STATED GOAL: Provide only the number of lines in the data below that contain the word "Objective".

* BEGIN RECORDS PROVIDED *

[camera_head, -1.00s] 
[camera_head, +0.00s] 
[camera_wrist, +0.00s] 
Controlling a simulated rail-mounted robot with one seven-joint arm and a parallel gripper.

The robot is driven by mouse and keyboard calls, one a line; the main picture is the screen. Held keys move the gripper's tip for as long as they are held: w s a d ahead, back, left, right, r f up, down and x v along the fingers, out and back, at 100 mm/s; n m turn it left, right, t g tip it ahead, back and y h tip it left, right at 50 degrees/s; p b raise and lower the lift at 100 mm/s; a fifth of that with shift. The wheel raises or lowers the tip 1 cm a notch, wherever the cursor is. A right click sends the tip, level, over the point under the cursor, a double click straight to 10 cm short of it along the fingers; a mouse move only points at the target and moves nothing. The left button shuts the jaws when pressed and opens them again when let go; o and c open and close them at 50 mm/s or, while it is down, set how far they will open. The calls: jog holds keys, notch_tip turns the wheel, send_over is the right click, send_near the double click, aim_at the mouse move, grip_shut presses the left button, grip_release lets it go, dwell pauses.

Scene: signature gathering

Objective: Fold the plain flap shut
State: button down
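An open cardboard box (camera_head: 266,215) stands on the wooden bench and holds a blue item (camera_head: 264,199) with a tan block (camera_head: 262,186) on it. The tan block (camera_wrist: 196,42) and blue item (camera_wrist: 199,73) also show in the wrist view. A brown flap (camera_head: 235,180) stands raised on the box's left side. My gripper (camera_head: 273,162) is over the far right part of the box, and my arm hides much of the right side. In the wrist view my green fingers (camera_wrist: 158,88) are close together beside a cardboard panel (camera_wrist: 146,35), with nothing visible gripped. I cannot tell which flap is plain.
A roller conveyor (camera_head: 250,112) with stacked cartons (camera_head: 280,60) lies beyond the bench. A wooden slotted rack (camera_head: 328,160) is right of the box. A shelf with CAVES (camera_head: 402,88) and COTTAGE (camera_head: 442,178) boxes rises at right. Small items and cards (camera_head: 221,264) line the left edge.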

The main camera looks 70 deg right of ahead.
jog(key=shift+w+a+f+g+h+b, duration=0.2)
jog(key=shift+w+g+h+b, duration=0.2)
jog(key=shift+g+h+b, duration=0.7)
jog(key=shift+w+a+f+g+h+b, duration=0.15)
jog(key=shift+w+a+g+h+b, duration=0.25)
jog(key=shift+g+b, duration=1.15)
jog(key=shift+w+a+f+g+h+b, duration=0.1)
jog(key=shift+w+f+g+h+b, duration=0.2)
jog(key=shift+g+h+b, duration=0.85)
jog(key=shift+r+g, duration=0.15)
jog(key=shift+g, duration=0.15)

* END RECORDS PROVIDED *
* BEGIN RECORDS PROVIDED *

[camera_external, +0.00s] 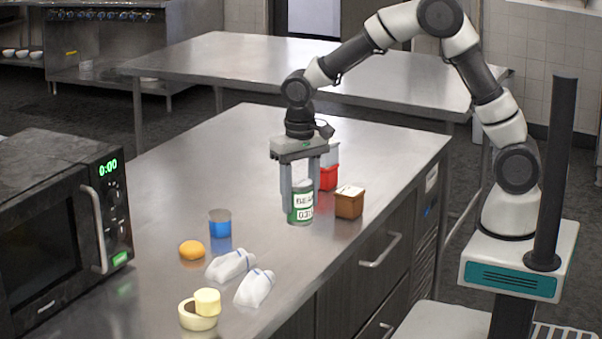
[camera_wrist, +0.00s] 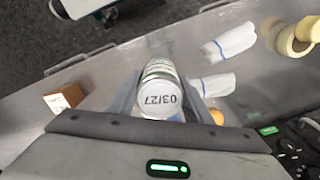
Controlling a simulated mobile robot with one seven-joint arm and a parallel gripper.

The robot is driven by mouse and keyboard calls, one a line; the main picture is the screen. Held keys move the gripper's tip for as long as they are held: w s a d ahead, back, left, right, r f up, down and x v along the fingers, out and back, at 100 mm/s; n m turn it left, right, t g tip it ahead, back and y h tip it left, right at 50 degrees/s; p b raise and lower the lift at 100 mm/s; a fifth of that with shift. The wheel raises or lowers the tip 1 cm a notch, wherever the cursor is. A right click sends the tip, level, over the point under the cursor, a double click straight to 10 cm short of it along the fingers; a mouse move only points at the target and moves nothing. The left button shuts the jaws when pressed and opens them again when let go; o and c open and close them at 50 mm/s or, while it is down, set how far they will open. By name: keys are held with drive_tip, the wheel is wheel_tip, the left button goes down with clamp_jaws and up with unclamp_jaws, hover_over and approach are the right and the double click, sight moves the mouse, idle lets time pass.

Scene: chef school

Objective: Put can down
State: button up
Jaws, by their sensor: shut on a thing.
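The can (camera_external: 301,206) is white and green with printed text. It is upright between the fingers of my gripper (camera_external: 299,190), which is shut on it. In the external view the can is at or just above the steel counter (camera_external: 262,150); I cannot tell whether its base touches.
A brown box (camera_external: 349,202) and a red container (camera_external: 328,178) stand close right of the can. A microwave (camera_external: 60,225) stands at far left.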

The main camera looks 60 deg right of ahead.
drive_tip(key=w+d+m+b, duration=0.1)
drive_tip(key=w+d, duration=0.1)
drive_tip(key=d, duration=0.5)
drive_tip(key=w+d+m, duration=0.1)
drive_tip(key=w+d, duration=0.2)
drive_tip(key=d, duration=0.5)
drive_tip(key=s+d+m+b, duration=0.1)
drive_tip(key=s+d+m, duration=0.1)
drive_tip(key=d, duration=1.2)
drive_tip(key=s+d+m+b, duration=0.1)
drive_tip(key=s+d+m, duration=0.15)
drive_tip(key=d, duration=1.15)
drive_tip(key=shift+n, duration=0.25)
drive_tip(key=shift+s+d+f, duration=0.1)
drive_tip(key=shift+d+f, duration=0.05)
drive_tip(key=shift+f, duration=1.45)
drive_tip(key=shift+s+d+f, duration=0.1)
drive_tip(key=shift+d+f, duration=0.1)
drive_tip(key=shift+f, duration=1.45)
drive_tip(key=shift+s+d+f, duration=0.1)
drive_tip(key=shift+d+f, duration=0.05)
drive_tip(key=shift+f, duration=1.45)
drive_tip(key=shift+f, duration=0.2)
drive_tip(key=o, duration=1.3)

* END RECORDS PROVIDED *

RESULT BELOW: 2